This one deserves a comment -- since you're masking with the sequence prefix and checking the bits from the next sequence prefix down, you may want to call that out specifically. It took me three reviews to figure out why you were doing this 😄

I'm assuming it's because 0b11100000 is the prefix for a 3-byte sequence, but for it to be a 3-byte introducer those three high bits must be 110 (not 111), and we're just using the off-by-one array index because those mask/check values are luckily adjacent?

I begin with dwSequenceLen = 1 which is the reason why index dwSequenceLen - 1 can't be off by one in the array.
Actually only the WI_IsAnyFlagClear(*backIter & 0b11000000, 0) in the first iteration is tricky to understand. I checked before that a lead byte was found (that is, the two highest bits are 1). WI_IsAnyFlagClear will always return true here and the byte is getting cached.
The rest behaves exactly as you said. We need 0b111'00000 as mask to compare the result with 0b110'00000 etc. And that's the reason why naming these bytes would be ambiguous as I explained in the conversation above.

@DHowett-MSFT Now that I read it twice I get this uncomfortable feeling. Should the first argument the second and vice versa?

Hmm.

WI_IsAnyFlagClear(val, flags) Any bit specified by flags is not set in val.

I would prefer the direct equality comparison here (which you had before without WI_). You want to make sure that all bit values match within the mask.

Alright. I figured something is going wrong here. Thanks!
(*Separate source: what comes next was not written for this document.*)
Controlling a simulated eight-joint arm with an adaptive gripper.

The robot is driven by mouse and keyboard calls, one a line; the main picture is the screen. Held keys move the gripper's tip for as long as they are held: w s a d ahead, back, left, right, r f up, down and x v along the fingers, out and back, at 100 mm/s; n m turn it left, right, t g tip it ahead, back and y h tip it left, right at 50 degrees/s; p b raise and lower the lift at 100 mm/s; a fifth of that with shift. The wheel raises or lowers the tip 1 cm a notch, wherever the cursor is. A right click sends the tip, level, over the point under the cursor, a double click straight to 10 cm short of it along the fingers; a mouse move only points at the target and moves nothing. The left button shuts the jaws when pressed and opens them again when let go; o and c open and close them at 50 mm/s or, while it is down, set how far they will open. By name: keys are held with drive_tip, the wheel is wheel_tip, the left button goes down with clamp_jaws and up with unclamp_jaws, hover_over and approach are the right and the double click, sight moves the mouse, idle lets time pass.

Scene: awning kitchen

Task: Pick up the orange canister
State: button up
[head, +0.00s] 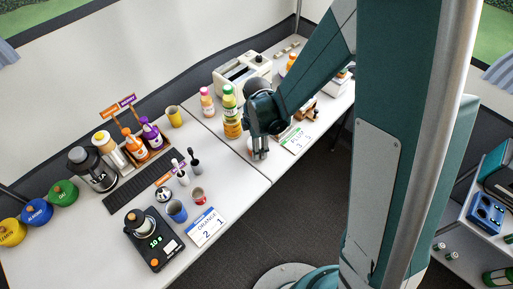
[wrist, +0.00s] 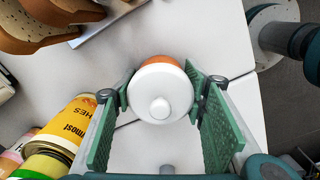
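The orange canister (wrist: 160,92) shows from above in the wrist view, with a round white lid and knob and a strip of orange body at its far edge. My gripper (wrist: 160,98) has one green finger on each side of it, near the tips. Little or no gap shows at either side, and I cannot tell whether the fingers press on it. In the head view my gripper (head: 260,153) points down close to the table, and a white part of the canister (head: 250,145) shows beside the fingers. The rest of it is hidden.
A white card (head: 293,138) is right of my gripper. The table's front edge is near.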

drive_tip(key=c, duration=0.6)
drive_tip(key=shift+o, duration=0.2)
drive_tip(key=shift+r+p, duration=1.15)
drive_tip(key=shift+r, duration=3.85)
DHowett-MSFT · 2019-07-09T18:21:32Z

src/cascadia/TerminalConnection/ConhostConnection.cpp

@@ -4,7 +4,11 @@
 #include "pch.h"
 #include "ConhostConnection.h"
 #include "windows.h"
+#include "wil/common.h"


I think we already have wil/common, string_view, algorithm and type_traits in our precompiled header through pch.h -> LibraryIncludes.h!

I'm used to including the related headers. It's difficult for me to find the way across other header files to figure out which have been already included over detours.
Before I push the next commit I should probably check if it compiles without string_view, algorithm, and type_traits included directly.
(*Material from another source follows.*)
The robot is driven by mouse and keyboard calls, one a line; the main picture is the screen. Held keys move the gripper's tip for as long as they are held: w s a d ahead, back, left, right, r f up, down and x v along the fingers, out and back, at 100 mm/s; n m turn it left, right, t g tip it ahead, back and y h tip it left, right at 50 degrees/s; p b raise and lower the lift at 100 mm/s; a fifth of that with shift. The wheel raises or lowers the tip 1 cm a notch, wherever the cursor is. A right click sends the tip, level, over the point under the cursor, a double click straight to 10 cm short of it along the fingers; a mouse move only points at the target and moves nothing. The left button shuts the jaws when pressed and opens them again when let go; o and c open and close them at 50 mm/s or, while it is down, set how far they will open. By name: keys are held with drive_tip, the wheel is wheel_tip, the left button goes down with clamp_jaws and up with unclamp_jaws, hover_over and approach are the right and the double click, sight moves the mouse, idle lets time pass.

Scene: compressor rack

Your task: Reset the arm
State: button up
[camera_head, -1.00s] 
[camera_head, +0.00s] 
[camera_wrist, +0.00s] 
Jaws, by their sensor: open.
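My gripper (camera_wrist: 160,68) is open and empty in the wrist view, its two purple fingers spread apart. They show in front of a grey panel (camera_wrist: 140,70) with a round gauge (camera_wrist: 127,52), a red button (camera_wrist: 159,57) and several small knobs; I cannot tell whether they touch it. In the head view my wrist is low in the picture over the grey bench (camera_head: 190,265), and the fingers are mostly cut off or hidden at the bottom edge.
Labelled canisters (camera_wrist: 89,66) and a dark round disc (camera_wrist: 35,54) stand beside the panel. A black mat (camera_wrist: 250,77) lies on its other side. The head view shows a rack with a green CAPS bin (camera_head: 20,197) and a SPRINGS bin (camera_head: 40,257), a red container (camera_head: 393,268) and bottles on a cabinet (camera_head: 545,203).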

german-one · 2019-07-09T20:01:41Z

I hope I was able to address all change requests 🙂

DHowett-MSFT

I like this, but I need a second reviewer. 😄

german-one · 2019-07-14T00:15:28Z

Figuring out how to get the TAEF working was driving me crazy 🤪

DHowett-MSFT · 2019-07-14T00:17:26Z

@german-one Thanks for doing so much for this pull request! 😄 We really appreciate it.

miniksa

Just a few tips for the tests that I'd like you to review before I sign off. Otherwise, this is looking good.

I'm sorry TAEF and unit testing was trouble for you, but you've done an excellent job here at working with us, learning this, and helping us identify areas where we can improve our communication as well. I really appreciate your efforts here.

miniksa · 2019-07-15T19:47:49Z

src/types/ut_types/UTF8OutPipeReaderTests.cpp

+        if (threadHandle == nullptr)
+        {
+            CloseHandle(writeTo);
+            return static_cast<HRESULT>(-1L);


generally we do something like "return E_FAIL;" instead of casting a -1 to HRESULT.

miniksa · 2019-07-15T19:48:42Z

src/types/ut_types/UTF8OutPipeReaderTests.cpp

+
+        ThreadData data{ writeTo, utf8TestString };
+
+        HANDLE threadHandle{ CreateThread(nullptr, 0, WritePipeThread, &data, 0, nullptr) }; // create a thread that writes to the pipe


If you hold threadHandle in a wil::unique_handle, then it will automatically CloseHandle on it when the object goes out of scope and you can simplify some of your early-return-on-failures below to things like

RETURN_HR_IF_NULL(E_FAIL, threadHandle.get());

miniksa · 2019-07-15T19:52:39Z

src/types/ut_types/UTF8OutPipeReaderTests.cpp

+        // Test 1:
+        //                                                           ||
+        utf8TestString.replace(bufferSize - 6, 12, "S\xF0\x90\x8D\x88TUVWXYZ");
+        if (SUCCEEDED(RunTest(utf8TestString)))


You could just do VERIFY_SUCCEEDED for these instead of storing a count of tests and successful tests.

You can call VERIFY multiple times per test. If any VERIFY fails, the whole test fails from TAEF's point of view.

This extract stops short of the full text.